** WRITTEN PROBLEM **
Your answer should consist only of the lines below from the one with "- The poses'" through the one with "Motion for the", copied exactly.
--- RAW DATA ---
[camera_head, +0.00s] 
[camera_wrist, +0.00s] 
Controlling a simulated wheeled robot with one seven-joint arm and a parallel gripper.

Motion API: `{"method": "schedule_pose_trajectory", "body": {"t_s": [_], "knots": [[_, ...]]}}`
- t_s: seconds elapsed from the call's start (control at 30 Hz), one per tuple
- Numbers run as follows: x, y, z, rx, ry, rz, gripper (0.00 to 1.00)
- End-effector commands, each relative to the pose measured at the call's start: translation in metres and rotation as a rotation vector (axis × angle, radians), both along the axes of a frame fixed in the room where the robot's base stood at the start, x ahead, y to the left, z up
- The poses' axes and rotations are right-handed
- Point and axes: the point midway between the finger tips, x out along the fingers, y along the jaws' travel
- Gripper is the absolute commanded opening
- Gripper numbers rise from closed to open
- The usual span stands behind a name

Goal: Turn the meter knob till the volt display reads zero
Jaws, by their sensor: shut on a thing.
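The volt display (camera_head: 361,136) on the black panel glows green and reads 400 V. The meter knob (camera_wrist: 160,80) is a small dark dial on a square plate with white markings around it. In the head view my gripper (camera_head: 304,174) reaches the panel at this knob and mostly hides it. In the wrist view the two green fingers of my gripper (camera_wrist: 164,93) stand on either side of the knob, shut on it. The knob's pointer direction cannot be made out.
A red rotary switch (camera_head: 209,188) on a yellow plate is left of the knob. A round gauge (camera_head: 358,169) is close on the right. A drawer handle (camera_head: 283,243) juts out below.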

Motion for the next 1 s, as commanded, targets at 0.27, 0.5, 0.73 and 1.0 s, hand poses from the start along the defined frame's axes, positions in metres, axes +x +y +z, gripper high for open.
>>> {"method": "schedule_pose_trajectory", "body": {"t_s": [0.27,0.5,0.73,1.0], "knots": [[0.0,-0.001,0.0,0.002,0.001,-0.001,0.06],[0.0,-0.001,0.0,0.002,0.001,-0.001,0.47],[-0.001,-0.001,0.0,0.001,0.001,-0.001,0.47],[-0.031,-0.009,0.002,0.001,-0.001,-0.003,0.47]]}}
---
** PROBLEM SOLUTION **
- The poses' axes and rotations are right-handed
- Point and axes: the point midway between the finger tips, x out along the fingers, y along the jaws' travel
- Gripper is the absolute commanded opening
- Gripper numbers rise from closed to open
- The usual span stands behind a name

Goal: Turn the meter knob till the volt display reads zero
Jaws, by their sensor: shut on a thing.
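The volt display (camera_head: 361,136) on the black panel glows green and reads 400 V. The meter knob (camera_wrist: 160,80) is a small dark dial on a square plate with white markings around it. In the head view my gripper (camera_head: 304,174) reaches the panel at this knob and mostly hides it. In the wrist view the two green fingers of my gripper (camera_wrist: 164,93) stand on either side of the knob, shut on it. The knob's pointer direction cannot be made out.
A red rotary switch (camera_head: 209,188) on a yellow plate is left of the knob. A round gauge (camera_head: 358,169) is close on the right. A drawer handle (camera_head: 283,243) juts out below.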

Motion for the next 1 s, as commanded, targets at 0.27, 0.5, 0.73 and 1.0 s, hand poses from the start along the defined frame's axes, positions in metres, axes +x +y +z, gripper high for open.

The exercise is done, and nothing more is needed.